▶ GOAL OF THE EXERCISE: Your task is to copy the lines between the line containing "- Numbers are" and the line containing "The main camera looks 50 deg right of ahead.", counting both of those lines, and to emit nothing more.

-- Begin --

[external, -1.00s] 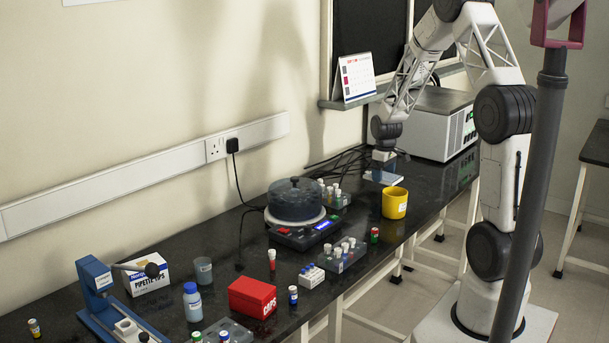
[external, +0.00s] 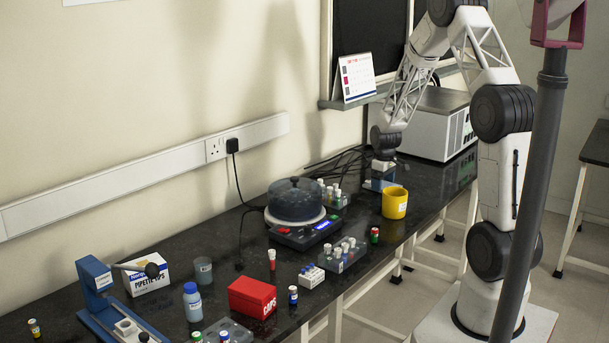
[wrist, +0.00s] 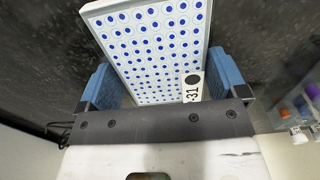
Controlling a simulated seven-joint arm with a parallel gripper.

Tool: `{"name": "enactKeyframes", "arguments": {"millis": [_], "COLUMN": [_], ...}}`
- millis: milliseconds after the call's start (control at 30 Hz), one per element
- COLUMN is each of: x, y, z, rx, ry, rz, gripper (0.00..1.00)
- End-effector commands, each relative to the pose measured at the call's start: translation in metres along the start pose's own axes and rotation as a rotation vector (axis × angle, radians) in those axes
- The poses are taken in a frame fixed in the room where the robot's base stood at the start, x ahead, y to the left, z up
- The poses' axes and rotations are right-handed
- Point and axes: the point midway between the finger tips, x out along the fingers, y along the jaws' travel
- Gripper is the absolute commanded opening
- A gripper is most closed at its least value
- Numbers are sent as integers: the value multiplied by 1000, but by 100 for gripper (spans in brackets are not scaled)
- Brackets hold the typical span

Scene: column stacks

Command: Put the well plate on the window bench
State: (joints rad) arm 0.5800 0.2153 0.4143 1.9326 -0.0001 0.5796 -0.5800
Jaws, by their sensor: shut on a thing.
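The well plate (wrist: 150,50) is a white tray with rows of blue-ringed wells and a label reading "31". It fills the middle of the wrist view between my blue fingers. My gripper (external: 380,183) is shut on it, low over the black bench (external: 190,240) in the external view, behind and left of the yellow cup. The plate is small and partly hidden there, and I cannot tell whether it touches the bench top. The black bench runs along the wall to the dark framed window or board (external: 370,45). Another dark-topped bench (external: 597,147) stands at the right edge.
The yellow cup (external: 395,203) stands close to my gripper. A grey-white instrument (external: 432,125) stands behind it. Black cables (external: 340,165), a centrifuge-like device (external: 295,200) and a tube rack (external: 341,258) lie to the left. Bare bench shows right of the cup.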

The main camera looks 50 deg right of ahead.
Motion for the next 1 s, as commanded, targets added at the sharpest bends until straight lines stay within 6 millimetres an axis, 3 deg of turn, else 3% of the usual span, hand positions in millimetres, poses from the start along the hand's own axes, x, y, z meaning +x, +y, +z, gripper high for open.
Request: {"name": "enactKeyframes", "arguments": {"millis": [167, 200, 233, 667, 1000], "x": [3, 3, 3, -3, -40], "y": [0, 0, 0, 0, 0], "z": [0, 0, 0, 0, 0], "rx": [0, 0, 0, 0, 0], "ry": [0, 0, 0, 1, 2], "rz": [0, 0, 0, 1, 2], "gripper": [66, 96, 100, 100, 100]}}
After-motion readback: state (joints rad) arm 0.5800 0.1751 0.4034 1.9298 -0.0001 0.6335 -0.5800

-- End --

▶ EXERCISE SOLUTION:
- Numbers are sent as integers: the value multiplied by 1000, but by 100 for gripper (spans in brackets are not scaled)
- Brackets hold the typical span

Scene: column stacks

Command: Put the well plate on the window bench
State: (joints rad) arm 0.5800 0.2153 0.4143 1.9326 -0.0001 0.5796 -0.5800
Jaws, by their sensor: shut on a thing.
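The well plate (wrist: 150,50) is a white tray with rows of blue-ringed wells and a label reading "31". It fills the middle of the wrist view between my blue fingers. My gripper (external: 380,183) is shut on it, low over the black bench (external: 190,240) in the external view, behind and left of the yellow cup. The plate is small and partly hidden there, and I cannot tell whether it touches the bench top. The black bench runs along the wall to the dark framed window or board (external: 370,45). Another dark-topped bench (external: 597,147) stands at the right edge.
The yellow cup (external: 395,203) stands close to my gripper. A grey-white instrument (external: 432,125) stands behind it. Black cables (external: 340,165), a centrifuge-like device (external: 295,200) and a tube rack (external: 341,258) lie to the left. Bare bench shows right of the cup.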

The main camera looks 50 deg right of ahead.

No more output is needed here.